Staying with our example above, let's say we want to lookup the same by name:
const int month_day_jan = 31;
const int month_day_feb = 28;
const int month_day_mar = 31;
const int month_day_apr = 30;
const int month_day_may = 31;
const int month_day_jun = 30;
const int month_day_jul = 31;
const int month_day_aug = 31;
const int month_day_sep = 30;
const int month_day_oct = 31;
const int month_day_nov = 30;
const int month_day_dec = 31;
Now when linking, we need to declare those symbols to be dynamic, this can be done for example with
the --dynamic-list linker flag, and a file like the following:
{
month_day_jan;
month_day_feb;
month_day_mar;
month_day_apr;
month_day_may;
month_day_jun;
month_day_jul;
month_day_aug;
month_day_sep;
month_day_oct;
month_day_nov;
month_day_dec;
};
Now we can do lookups like the following, for example:
int x = *(int*)dlsym(NULL, "month_day_oct");
This is simple and straightforward, and doesn't come as a surprise - after all
this is how object files are structured and how linkers work. However, I never
considered (ab)using the dynamic linker as some sort of dynamic, associative
array lookup equivalent.
The upsides are that the data is embedded, that its lifetime
is static, that you can use strings as keys, that you don't have to do any
memory management (like fill a map at startup and free it at the end), that
dlsym(3) lookups are efficiently implemented (well, most likely at least), etc.

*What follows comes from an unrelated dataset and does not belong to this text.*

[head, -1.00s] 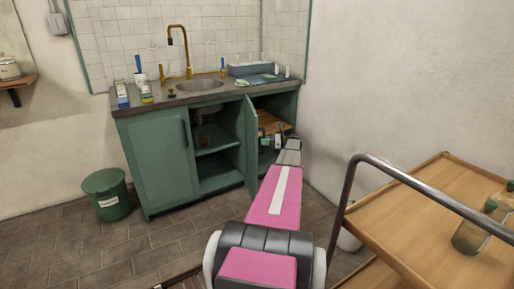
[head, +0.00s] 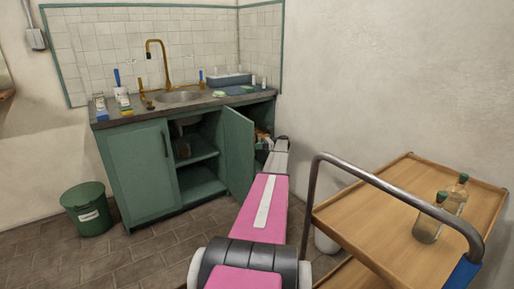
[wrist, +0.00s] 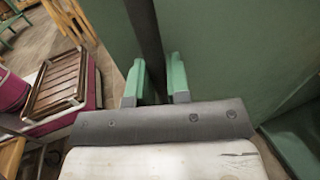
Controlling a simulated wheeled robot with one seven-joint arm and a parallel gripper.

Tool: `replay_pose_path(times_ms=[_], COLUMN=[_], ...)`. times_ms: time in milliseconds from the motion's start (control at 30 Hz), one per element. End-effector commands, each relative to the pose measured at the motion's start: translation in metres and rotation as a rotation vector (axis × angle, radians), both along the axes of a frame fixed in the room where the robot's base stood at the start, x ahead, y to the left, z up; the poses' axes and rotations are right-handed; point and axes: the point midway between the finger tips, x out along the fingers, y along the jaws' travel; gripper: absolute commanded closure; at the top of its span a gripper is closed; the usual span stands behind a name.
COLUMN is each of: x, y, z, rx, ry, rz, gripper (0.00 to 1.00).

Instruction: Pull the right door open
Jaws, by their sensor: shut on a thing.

There are downsides, however:
- the keys being symbol names are limited to alphanumeric characters and underscores, and cannot start with a number (some platforms might allow for other characters)
- they are potentially name-mangled by the compiler (use objdump -t to check)
- the names must be globally unique and are subject to name clashes with other unrelated symbols
Let's look at another example, embedding binary data directly, without using any C code,
by also making sure that the data is in the .rodata section, and creating the
dynamic symbol list from our object file:
ld -r -b binary -o bins.o file1.png folder_x/otherfile.txt
objcopy --rename-section .data=.rodata,contents,alloc,load,readonly bins.o
nm bins.o | awk 'BEGIN{print "{"}{print $3";"}END{print "};"}' > bins.symlst
This will actually create 3 symbols per file, with a filename-based symbol name
and some prefix and suffixes, all pretty self explanatory:
_binary_file1_png_end
_binary_file1_png_size
_binary_file1_png_start
_binary_folder_x_otherfile_txt_end
_binary_folder_x_otherfile_txt_size
_binary_folder_x_otherfile_txt_start